▸ DIRECTIVE
Find all lines in the listing that include the word "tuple", then copy them.

(Entries taken from a collection)
◆ ◆ ◆ ◆ ◆

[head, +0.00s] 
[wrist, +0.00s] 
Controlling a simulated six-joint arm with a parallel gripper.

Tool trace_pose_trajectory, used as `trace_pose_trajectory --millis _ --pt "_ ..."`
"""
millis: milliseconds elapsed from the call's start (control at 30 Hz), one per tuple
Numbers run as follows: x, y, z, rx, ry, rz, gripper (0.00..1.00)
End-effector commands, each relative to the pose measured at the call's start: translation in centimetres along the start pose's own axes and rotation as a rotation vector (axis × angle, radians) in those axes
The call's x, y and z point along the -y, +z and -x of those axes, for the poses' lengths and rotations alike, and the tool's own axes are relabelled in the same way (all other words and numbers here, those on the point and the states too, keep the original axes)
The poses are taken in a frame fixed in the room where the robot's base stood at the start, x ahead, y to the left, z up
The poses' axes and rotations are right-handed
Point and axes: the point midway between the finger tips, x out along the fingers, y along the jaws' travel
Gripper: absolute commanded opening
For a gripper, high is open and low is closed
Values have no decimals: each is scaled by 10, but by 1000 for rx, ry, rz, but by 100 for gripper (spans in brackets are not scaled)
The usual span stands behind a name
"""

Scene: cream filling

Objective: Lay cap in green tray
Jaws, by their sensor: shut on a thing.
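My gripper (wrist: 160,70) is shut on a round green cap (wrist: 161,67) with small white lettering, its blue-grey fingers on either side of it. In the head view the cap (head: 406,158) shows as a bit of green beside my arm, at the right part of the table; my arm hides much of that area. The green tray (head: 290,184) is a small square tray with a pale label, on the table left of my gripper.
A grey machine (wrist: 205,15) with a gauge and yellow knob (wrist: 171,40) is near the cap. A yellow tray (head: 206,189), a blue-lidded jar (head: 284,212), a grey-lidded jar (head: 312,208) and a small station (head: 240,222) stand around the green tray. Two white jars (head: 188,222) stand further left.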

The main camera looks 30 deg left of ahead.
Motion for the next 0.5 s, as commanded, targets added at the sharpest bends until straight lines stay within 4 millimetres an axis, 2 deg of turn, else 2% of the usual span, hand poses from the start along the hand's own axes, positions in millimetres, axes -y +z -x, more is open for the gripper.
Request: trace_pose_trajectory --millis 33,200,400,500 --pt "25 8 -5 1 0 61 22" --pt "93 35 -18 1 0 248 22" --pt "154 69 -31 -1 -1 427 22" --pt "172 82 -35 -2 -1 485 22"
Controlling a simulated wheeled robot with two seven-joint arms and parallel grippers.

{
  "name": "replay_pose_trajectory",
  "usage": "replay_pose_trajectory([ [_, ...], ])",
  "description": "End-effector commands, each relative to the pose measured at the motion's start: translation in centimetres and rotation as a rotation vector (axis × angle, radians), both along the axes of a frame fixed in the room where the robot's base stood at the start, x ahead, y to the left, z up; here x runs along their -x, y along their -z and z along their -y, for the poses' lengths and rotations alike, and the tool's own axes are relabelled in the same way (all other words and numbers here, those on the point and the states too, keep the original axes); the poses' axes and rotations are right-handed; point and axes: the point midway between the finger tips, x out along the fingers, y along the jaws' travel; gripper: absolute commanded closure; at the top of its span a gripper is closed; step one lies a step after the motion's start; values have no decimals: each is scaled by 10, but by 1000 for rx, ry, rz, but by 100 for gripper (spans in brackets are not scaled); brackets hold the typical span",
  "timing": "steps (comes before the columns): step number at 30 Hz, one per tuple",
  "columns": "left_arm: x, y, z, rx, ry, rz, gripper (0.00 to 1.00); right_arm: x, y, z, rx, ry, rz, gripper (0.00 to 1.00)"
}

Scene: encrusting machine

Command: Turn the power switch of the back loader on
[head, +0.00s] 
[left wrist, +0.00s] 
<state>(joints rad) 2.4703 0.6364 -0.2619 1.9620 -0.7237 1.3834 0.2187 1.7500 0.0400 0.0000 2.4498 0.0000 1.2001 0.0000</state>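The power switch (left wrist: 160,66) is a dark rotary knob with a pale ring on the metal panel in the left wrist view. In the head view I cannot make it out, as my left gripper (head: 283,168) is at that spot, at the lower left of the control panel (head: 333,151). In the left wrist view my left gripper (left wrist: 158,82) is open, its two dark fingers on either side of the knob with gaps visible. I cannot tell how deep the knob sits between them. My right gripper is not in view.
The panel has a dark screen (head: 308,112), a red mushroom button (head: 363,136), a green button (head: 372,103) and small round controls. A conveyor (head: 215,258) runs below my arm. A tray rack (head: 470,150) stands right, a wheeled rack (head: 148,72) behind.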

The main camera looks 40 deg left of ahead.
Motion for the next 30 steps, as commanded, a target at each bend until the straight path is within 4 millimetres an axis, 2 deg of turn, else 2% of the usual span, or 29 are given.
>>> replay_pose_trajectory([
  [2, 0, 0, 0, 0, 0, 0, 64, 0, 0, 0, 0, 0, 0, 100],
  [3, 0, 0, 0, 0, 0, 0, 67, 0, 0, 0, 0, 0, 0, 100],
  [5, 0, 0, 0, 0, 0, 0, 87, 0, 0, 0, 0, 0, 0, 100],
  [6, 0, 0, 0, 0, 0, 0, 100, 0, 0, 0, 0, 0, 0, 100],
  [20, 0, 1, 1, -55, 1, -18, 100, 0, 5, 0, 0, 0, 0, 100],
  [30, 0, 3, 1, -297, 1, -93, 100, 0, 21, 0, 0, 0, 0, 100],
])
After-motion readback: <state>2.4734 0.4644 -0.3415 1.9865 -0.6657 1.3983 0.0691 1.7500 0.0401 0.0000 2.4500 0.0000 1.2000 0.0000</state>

◆ ◆ ◆ ◆ ◆

▸ RESULT
millis: milliseconds elapsed from the call's start (control at 30 Hz), one per tuple
  "timing": "steps (comes before the columns): step number at 30 Hz, one per tuple",

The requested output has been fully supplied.